What is required: Locate "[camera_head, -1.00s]" in the data below, then output the line it is on and all following lines through the last, word for word. Skip any pictures.

Source material:
━━━━━━━━━━

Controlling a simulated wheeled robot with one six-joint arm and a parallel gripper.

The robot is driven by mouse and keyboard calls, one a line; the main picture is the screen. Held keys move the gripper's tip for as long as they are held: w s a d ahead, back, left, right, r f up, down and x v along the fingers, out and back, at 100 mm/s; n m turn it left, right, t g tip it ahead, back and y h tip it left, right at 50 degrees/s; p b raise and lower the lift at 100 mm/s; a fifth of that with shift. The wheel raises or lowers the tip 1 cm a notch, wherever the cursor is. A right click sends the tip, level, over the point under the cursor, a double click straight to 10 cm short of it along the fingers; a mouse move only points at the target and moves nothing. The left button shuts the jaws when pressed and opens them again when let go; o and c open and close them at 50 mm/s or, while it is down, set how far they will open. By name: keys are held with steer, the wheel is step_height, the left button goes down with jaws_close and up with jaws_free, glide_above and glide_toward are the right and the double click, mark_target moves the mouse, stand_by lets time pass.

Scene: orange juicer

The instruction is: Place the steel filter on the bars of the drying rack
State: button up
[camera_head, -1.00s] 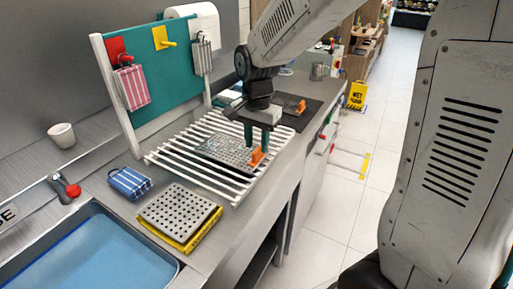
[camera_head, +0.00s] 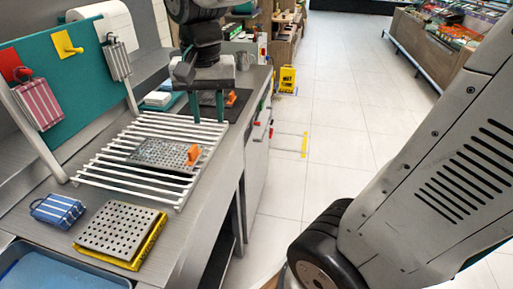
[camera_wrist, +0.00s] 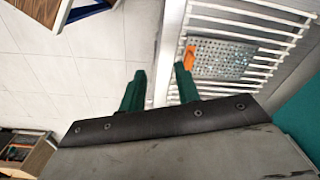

━━━━━━━━━━

Response to this exercise:
[camera_head, -1.00s] 
[camera_head, +0.00s] 
[camera_wrist, +0.00s] 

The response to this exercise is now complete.